WHAT NEEDS TO BE DONE
Copy every line of the data that includes the string "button".

PROVIDED DATA
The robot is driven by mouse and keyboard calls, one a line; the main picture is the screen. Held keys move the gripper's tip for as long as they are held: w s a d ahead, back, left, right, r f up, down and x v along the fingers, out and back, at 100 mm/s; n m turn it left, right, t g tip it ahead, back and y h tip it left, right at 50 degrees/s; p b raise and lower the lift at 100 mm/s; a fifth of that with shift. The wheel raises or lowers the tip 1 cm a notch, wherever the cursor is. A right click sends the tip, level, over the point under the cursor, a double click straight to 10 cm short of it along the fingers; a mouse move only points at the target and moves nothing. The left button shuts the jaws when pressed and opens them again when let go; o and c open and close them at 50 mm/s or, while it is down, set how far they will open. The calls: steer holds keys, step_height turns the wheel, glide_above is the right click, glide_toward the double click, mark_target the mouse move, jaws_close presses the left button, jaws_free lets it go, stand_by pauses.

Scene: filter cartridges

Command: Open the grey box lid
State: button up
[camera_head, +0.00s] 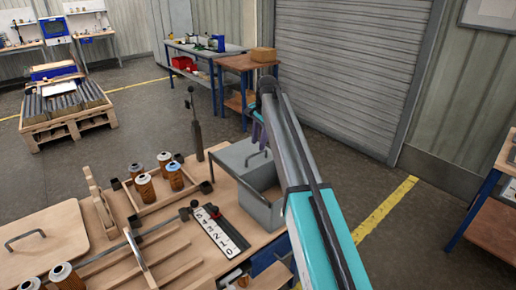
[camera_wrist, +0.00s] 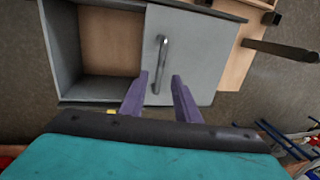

RESULT OF THIS EXERCISE
The robot is driven by mouse and keyboard calls, one a line; the main picture is the screen. Held keys move the gripper's tip for as long as they are held: w s a d ahead, back, left, right, r f up, down and x v along the fingers, out and back, at 100 mm/s; n m turn it left, right, t g tip it ahead, back and y h tip it left, right at 50 degrees/s; p b raise and lower the lift at 100 mm/s; a fifth of that with shift. The wheel raises or lowers the tip 1 cm a notch, wherever the cursor is. A right click sends the tip, level, over the point under the cursor, a double click straight to 10 cm short of it along the fingers; a mouse move only points at the target and moves nothing. The left button shuts the jaws when pressed and opens them again when let go; o and c open and close them at 50 mm/s or, while it is down, set how far they will open. The calls: steer holds keys, step_height turns the wheel, glide_above is the right click, glide_toward the double click, mark_target the mouse move, jaws_close presses the left button, jaws_free lets it go, stand_by pauses.
State: button up

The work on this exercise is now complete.